Zum Hauptinhalt springen

Das Gefühl, das niemand haben möchte

Ariadne wird seit einiger Zeit von Neidgefühlen gegenüber ihrer Schwester geplagt, die, wie sie glaubt, mehr Unterstützung im Alltag erfährt als sie. Ist Neid erlaubt - und was kann sie tun, um mit dem nagenden Gefühl umzugehen?

Dear Daniel,

seit einiger Zeit schleicht sich bei mir ein Gefühl des Neids gegenüber meiner Schwester ein. Unsere äußeren Umstände sehen zunächst ähnlich aus: Wir haben beide ein Haus, Kinder und wohnen seit unserem Umzug auch relativ nah beieinander. Vorher habe ich das Gefühl von Missgunst nicht empfunden, da ich den Alltag meiner Schwester nicht so detailliert miterlebt habe. Mein Partner und ich sind momentan beruflich sehr überlastet. Die Kinder sind sehr oft krank und wir kämpfen darum, deshalb nicht auf der Arbeit ausfallen zu müssen und machen teilweise Nachtschichten, um das zu kompensieren. Unsere Familien können aufgrund persönlicher Umstände nur manchmal und für ein paar Stunden aushelfen.

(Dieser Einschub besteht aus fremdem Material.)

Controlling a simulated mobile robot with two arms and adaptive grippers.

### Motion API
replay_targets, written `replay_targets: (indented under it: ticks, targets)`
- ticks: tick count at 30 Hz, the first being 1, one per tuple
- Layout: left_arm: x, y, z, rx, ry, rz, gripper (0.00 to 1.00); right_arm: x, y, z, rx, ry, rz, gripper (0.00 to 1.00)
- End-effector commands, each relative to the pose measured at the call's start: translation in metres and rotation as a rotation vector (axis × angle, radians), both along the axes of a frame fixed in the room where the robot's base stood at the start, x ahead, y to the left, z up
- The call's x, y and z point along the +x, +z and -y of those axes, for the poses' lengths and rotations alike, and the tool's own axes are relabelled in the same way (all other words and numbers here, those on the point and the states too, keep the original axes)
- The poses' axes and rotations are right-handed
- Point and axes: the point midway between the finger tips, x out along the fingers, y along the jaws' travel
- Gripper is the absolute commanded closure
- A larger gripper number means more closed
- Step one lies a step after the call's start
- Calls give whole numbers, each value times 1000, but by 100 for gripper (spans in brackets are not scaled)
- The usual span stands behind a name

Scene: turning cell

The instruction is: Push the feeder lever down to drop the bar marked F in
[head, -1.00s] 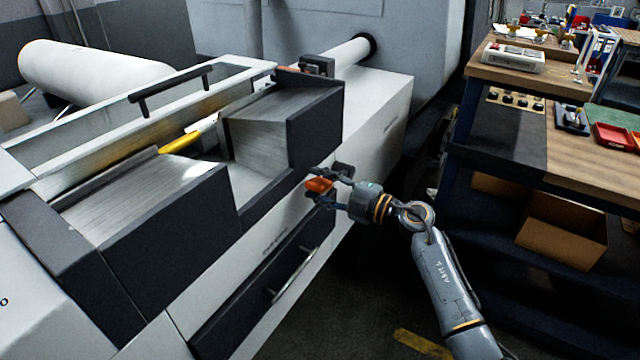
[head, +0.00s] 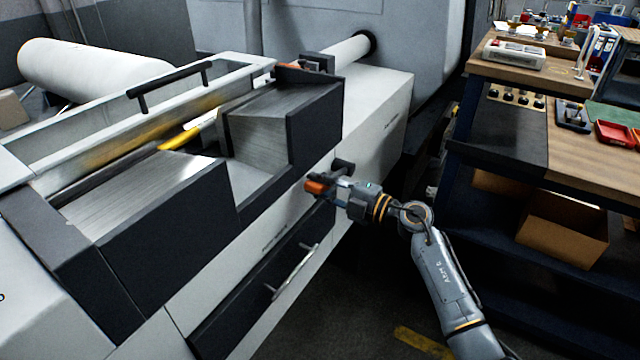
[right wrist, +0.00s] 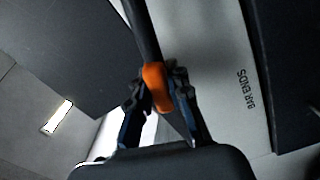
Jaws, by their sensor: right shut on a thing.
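The feeder lever (right wrist: 143,35) is a dark rod with an orange grip, in front of the feeder's dark side panel. In the head view its orange grip (head: 315,187) shows at my right gripper's tips. My right gripper (right wrist: 158,90) is shut on the orange grip, with one finger on each side of it in the right wrist view. A bar with a yellow part (head: 180,139) lies in the feeder beside the sloping metal trays; no F mark can be read on it. My left gripper is out of view.
A drawer with a bar handle (head: 295,272) sits low on the feeder's front. A blue-framed bench (head: 515,165) stands right of my arm, with open floor between.

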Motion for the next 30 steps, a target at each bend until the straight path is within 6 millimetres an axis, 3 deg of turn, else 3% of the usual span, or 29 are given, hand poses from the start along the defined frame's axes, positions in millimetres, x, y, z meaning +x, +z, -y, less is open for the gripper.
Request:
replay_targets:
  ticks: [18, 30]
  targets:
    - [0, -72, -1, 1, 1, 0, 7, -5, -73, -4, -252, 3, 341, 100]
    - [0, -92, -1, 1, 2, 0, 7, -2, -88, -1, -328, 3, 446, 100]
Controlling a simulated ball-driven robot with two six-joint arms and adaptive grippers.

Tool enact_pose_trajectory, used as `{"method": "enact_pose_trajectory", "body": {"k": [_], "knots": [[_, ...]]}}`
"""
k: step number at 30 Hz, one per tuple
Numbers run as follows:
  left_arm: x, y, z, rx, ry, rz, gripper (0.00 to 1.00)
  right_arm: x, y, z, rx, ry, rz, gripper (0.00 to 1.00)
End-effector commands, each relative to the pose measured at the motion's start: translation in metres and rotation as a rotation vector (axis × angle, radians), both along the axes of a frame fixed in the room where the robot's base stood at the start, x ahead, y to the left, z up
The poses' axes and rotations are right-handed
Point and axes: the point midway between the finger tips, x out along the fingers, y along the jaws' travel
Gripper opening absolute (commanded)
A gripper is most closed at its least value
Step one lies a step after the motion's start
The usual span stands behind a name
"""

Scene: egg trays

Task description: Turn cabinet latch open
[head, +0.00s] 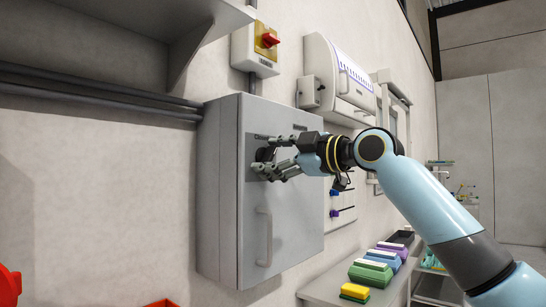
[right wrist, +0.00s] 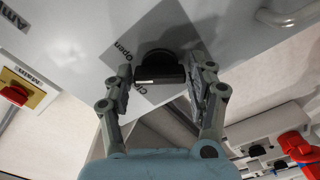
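The grey wall cabinet (head: 225,215) has its door closed, with a long handle (head: 264,238) low on the door. The black latch knob (right wrist: 160,66) sits on a dark label plate with "Open" printed at its left; a pale line marks its near face. In the head view the knob (head: 265,153) is partly hidden by my fingers. My right gripper (head: 262,156) is at the door. In the right wrist view my right gripper (right wrist: 161,72) is open, with one finger on each side of the knob and small gaps between. My left gripper is not in view.
A switch box with a red knob (head: 269,40) is above the cabinet. A shelf (head: 205,35) juts out at upper left. A bench (head: 325,288) with colored boxes (head: 371,272) stands below at the right. A red object (head: 8,285) shows at lower left.

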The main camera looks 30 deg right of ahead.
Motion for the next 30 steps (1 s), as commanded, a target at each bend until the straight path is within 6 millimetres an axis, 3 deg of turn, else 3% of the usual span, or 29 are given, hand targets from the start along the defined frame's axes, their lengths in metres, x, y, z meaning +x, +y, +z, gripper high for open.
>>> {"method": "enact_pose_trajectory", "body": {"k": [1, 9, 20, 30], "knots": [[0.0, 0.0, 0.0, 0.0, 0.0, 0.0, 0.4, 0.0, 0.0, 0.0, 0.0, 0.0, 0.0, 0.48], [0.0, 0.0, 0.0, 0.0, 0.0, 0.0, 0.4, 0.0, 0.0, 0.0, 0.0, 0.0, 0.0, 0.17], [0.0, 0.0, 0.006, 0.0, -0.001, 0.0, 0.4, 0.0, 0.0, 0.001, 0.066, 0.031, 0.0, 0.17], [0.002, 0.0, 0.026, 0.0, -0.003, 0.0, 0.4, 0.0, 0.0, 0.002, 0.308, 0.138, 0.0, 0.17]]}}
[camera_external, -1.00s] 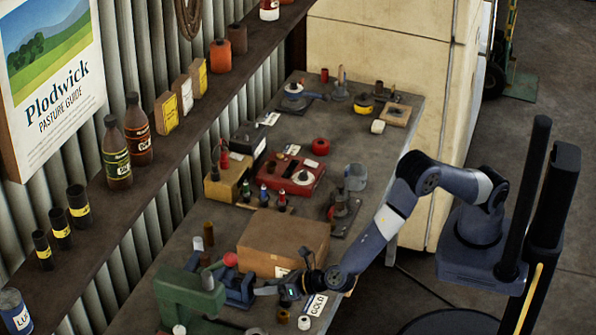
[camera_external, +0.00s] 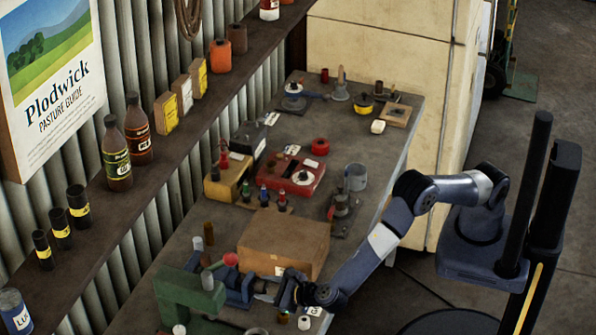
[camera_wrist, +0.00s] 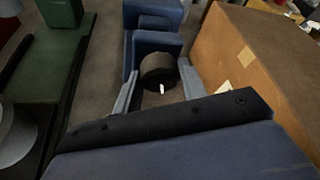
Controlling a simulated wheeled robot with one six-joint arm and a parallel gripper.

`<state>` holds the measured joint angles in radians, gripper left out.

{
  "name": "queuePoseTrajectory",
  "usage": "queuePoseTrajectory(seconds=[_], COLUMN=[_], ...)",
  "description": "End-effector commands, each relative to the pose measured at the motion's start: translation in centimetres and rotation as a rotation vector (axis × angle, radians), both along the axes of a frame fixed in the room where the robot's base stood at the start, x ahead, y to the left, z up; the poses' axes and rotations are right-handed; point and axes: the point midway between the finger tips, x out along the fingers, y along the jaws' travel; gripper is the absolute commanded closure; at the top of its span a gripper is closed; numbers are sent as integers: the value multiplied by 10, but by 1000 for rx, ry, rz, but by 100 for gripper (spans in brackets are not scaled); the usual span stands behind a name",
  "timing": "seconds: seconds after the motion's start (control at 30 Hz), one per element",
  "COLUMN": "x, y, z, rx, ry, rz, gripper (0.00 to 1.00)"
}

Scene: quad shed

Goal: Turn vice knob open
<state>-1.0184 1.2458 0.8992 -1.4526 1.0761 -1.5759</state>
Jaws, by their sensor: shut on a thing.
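The blue vice (camera_external: 238,288) stands on the workbench, left of a cardboard box. In the wrist view the vice body (camera_wrist: 155,42) is at the top centre. Its knob (camera_wrist: 158,68) is a dark round cylinder with a small white mark, on the near side of the vice. My gripper (camera_wrist: 158,80) has one grey finger on each side of the knob and is shut on it. In the external view my gripper (camera_external: 272,291) is beside the vice, and the knob is hidden there.
The cardboard box (camera_external: 285,243) stands close to my gripper, also on the right in the wrist view (camera_wrist: 250,55). A green machine (camera_external: 185,290) is left of the vice. Small items lie near the bench's front edge, including a white cylinder (camera_external: 304,322).

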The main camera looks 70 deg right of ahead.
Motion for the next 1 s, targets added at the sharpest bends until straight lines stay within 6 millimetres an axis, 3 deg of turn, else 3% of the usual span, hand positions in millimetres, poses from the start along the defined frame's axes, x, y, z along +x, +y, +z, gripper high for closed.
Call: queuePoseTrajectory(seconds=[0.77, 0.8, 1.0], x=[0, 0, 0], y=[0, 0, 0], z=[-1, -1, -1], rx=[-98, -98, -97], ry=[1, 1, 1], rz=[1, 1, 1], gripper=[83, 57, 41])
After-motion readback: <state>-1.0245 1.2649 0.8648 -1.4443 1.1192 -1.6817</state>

Bei meiner Schwester ist die Situation ganz anders: sie hat regelmäßige Unterstützung von verschiedenen Parteien und kann sich sogar Auszeiten wie Saunabesuche und Konzerte gönnen. Kaum gibt es bei ihr einen kleinen zeitlichen Engpass, hat sie gleich Hilfe an der Hand. An manchen Tagen, wenn wir mit einem "wir-sind-schlechte-Vorbilder"-Gewissen Tiefkühlpizza auf den Tisch stellen müssen, bekommt meine Schwester es mit Leichtigkeit hin, perfekt geschminkt ein gesundes Essen zu servieren, nachdem sie nach ihrer Sporteinheit frisch geduscht in der Küche erscheint. Warum schafft sie das? Weil ihr drei bis viermal die Woche jemand die Kinder abnimmt und manchmal, ganz nebenbei, auch fertig gekochtes Essen mitbringt, was sich alle nur noch schmecken lassen müssen.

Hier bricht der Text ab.